De quoi filer la nausée ou le melon, c’est selon. Pas lui. Talvin Singh n’est ni un bleu ni homme à noircir son agenda et à la jouer sélect dans le monde à paillettes du rock, bien au contraire. Né sous l’aile de maîtres de la musique indienne, grandi au contact de l’aura de Sun Ra et de Nusrat Fateh Ali Khan, il s’est replié sur ce quartier de l’East End, depuis lequel il distillait les rythmiques et les sons pour Bim Sherman, Future Sound Of London ou Little Axe, bien avant que les dragueuses du rock ne lui fassent de l’oeil. « Je ne sais pas ce qui s’est passé : tout à coup, une machine s’est emballée. Je crois que ces gens étaient honnêtes, que la personnalité de ma musique leur plaisait réellement et qu’ils me considéraient comme quelqu’un de positif. Mais je n’ai pas été satisfait de mon travail de DJ sur les concerts de Garbage et j’ai refusé de suivre Bowie dans sa tournée après avoir assuré une unique fois sa première partie. Me concentrer sur mon album était beaucoup plus important à mes yeux. » Derrière son verre de vin, Talvin Singh parle avec un calme communicatif et apaisant, évoque avec étonnement l’honneur et le plaisir ressentis lorsque le gotha du rock l’a sollicité et se plaît à recentrer le propos sur OK, premier album sous son vrai nom. Car, jusqu’ici, il avait préféré se mettre en retrait : derrière Drum + Space (pseudo sous lequel il expérimentait boulimiquement avec quelques amis des boucles et des rythmiques destinées aux clubs) ou, surtout, dans l’ombre du projet Anokha.

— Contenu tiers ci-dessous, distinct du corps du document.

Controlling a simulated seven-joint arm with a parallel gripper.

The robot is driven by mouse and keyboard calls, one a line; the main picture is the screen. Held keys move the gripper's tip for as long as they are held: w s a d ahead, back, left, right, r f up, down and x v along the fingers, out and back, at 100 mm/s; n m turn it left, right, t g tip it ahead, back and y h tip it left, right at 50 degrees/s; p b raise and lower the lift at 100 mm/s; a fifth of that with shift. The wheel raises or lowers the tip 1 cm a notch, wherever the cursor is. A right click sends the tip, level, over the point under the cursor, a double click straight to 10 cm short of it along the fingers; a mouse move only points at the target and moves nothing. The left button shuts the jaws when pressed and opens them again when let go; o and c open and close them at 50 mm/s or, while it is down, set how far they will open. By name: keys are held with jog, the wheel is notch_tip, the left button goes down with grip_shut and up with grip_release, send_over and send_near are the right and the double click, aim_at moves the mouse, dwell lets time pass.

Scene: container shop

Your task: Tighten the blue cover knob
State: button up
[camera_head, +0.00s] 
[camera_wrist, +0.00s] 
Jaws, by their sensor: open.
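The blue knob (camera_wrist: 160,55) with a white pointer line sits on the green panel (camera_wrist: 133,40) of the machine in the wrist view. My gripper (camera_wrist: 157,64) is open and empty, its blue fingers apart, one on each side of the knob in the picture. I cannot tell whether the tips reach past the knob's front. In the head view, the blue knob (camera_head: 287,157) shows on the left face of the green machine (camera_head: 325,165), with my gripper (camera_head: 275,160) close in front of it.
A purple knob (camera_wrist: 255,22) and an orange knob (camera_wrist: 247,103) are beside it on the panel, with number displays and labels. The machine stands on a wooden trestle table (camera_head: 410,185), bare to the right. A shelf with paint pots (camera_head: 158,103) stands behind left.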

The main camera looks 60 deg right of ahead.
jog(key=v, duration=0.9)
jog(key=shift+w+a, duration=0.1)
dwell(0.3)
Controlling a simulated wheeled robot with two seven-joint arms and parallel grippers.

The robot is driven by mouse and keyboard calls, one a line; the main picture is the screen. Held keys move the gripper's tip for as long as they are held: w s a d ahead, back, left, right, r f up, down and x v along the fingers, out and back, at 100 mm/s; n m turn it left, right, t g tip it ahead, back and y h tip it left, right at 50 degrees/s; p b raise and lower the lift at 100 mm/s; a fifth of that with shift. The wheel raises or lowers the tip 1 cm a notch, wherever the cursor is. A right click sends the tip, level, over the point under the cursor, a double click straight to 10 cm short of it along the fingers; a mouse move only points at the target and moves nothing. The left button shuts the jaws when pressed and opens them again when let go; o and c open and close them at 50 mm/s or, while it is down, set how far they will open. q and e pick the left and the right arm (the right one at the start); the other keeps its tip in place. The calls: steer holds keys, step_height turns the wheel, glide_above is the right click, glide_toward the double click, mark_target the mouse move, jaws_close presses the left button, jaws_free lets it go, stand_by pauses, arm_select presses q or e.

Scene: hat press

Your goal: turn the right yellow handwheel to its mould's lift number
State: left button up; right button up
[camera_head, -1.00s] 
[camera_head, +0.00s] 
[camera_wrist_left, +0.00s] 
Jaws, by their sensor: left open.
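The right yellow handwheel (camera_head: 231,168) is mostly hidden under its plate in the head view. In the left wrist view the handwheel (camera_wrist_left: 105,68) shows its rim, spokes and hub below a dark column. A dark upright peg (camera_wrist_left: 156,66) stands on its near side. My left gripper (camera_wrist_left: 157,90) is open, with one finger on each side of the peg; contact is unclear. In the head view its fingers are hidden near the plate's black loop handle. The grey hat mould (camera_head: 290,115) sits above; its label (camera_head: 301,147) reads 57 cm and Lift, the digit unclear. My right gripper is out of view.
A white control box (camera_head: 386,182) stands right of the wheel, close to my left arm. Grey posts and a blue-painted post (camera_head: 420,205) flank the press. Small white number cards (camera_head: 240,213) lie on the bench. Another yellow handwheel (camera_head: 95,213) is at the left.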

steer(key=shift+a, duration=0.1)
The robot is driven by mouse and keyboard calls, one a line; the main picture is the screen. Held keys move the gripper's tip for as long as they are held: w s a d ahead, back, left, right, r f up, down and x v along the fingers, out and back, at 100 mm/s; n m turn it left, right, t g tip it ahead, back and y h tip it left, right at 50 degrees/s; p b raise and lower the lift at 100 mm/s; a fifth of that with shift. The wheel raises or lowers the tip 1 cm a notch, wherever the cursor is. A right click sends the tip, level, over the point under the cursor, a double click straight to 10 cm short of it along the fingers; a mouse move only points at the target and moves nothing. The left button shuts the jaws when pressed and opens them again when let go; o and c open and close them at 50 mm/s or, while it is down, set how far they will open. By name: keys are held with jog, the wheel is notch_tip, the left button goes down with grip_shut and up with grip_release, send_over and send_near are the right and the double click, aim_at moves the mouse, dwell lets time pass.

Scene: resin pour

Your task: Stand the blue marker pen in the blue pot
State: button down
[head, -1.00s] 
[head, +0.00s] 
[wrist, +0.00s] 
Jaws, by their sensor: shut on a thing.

Pour sa première traversée musicale en solitaire, Talvin Singh s’est donc replié dans sa tour d’ivoire, son studio-laboratoire que l’on devine, à l’écoute du luxuriant OK, aussi perfectionné qu’un poste de pilotage de NASA. « Je ne peux pas composer en dehors de mon studio. Beaucoup de gens croient que je puise mes sons et mes musiques en parcourant le monde, mais c’est faux. D’ailleurs, je n’ai pas besoin de voyager, d’être loin de Londres pour écrire, il me suffit de laisser ma mémoire s’exprimer, de laisser remonter les enseignements de mes expériences, de mon passé, des cultures que j’ai rencontrées. Dans mon studio, je suis au centre du monde ; et devant mes instruments, je peux accéder à l’universel simplement grâce aux sons et aux rythmes. »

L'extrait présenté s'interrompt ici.